## Your objective
Reproduce all of the data that follows, character for character.

## Given data
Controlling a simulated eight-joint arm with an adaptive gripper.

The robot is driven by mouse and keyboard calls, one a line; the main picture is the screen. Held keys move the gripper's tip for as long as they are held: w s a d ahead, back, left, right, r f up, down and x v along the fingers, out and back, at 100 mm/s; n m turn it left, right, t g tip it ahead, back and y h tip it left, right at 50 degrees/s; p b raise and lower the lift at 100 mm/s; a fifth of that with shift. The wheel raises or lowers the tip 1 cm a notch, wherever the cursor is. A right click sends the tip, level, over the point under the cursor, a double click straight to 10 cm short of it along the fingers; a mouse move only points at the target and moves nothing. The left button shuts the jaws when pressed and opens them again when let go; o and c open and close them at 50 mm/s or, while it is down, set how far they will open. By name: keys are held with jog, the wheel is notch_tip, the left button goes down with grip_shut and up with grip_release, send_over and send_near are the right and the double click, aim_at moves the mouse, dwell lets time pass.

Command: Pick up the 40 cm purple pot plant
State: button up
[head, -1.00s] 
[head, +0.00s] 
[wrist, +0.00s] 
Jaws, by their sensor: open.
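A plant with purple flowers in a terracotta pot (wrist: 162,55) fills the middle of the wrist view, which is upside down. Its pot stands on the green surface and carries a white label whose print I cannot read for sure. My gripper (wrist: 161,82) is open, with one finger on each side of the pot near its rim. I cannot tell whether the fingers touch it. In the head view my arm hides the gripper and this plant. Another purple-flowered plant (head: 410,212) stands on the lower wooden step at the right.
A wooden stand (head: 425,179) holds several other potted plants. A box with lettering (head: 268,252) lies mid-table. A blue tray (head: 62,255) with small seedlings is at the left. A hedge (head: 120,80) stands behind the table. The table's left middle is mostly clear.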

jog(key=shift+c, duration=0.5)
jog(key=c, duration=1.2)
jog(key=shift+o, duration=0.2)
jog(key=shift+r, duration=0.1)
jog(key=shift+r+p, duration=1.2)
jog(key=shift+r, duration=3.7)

## Solution to this task
Controlling a simulated eight-joint arm with an adaptive gripper.

The robot is driven by mouse and keyboard calls, one a line; the main picture is the screen. Held keys move the gripper's tip for as long as they are held: w s a d ahead, back, left, right, r f up, down and x v along the fingers, out and back, at 100 mm/s; n m turn it left, right, t g tip it ahead, back and y h tip it left, right at 50 degrees/s; p b raise and lower the lift at 100 mm/s; a fifth of that with shift. The wheel raises or lowers the tip 1 cm a notch, wherever the cursor is. A right click sends the tip, level, over the point under the cursor, a double click straight to 10 cm short of it along the fingers; a mouse move only points at the target and moves nothing. The left button shuts the jaws when pressed and opens them again when let go; o and c open and close them at 50 mm/s or, while it is down, set how far they will open. By name: keys are held with jog, the wheel is notch_tip, the left button goes down with grip_shut and up with grip_release, send_over and send_near are the right and the double click, aim_at moves the mouse, dwell lets time pass.

Command: Pick up the 40 cm purple pot plant
State: button up
[head, -1.00s] 
[head, +0.00s] 
[wrist, +0.00s] 
Jaws, by their sensor: open.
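A plant with purple flowers in a terracotta pot (wrist: 162,55) fills the middle of the wrist view, which is upside down. Its pot stands on the green surface and carries a white label whose print I cannot read for sure. My gripper (wrist: 161,82) is open, with one finger on each side of the pot near its rim. I cannot tell whether the fingers touch it. In the head view my arm hides the gripper and this plant. Another purple-flowered plant (head: 410,212) stands on the lower wooden step at the right.
A wooden stand (head: 425,179) holds several other potted plants. A box with lettering (head: 268,252) lies mid-table. A blue tray (head: 62,255) with small seedlings is at the left. A hedge (head: 120,80) stands behind the table. The table's left middle is mostly clear.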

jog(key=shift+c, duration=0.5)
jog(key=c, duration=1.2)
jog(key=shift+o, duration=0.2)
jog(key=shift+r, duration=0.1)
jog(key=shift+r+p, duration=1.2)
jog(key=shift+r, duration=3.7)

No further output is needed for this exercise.